Joachim Lenders: Ich glaube nicht, dass die Polizei da dramatisiert. Die Prellungen würden zu wesentlich schwereren Verletzungen führen, wäre die Polizei nicht durch die Sicherheitsausstattung geschützt. Das ist es, was ich einigen Gerichten vorwerfe: Wenn Straftäter wegen Verletzung von Polizeibeamten verurteilt werden und die Richter zu den Verletzungen sagen: "So dramatisch war das nicht".
Die meisten Übergriffe auf Polizisten geschehen laut Auskunft der Gewerkschaft der Polizei bei Streifenwageneinsätzen. Warum wird die Debatte aber meist im Umfeld von Großdemos geführt?
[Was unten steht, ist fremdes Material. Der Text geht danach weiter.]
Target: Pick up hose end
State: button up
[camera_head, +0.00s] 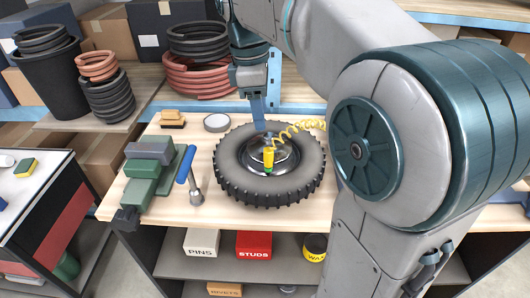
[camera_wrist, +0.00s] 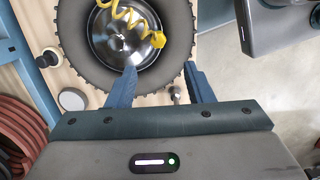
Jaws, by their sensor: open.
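A yellow coiled hose (camera_head: 300,128) runs in from the right to the hub of a black-treaded wheel (camera_head: 228,178) lying flat on the wooden bench. The hose end (camera_head: 269,160), yellow with a green tip, shows at the hub. In the wrist view, the yellow hose (camera_wrist: 125,17) curls over the shiny hub, with a yellow end piece (camera_wrist: 160,39) beyond the fingertips. My gripper (camera_head: 260,128) points down above the wheel's far side. In the wrist view, my gripper (camera_wrist: 160,74) has its blue fingers apart with no hose between them. The exact height gap is unclear.
Boxes labelled PINS (camera_head: 201,242) and STUDS (camera_head: 254,244) sit on the shelf below.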

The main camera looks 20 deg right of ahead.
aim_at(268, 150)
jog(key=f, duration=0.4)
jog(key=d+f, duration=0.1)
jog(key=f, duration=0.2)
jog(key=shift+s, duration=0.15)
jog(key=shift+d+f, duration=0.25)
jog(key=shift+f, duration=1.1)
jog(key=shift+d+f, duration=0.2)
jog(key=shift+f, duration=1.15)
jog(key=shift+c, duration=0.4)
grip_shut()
Martin Herrnkind: Die Debatte wird vor allem von Innenpolitikern geführt, verbunden mit starken Aktivitäten der Polizeigewerkschaften. Ich bin mir noch nicht ganz klar über die Zahlen, die man all dem zugrunde legt. Die Zahlen in Bezug auf die normalen Streifeneinsätze steigen nicht so stark. Nach den neueren Untersuchungen, die mir bekannt sind, nimmt die Gewalt in einigen Regionen eher ab. Allerdings haben wir zum Beispiel im Fußballbereich eine Steigerung von Gewalt gegen Polizeibeamte weit in den Dritt- und Viertligabereich. So etwas haben wir vor zwanzig Jahren nicht gehabt.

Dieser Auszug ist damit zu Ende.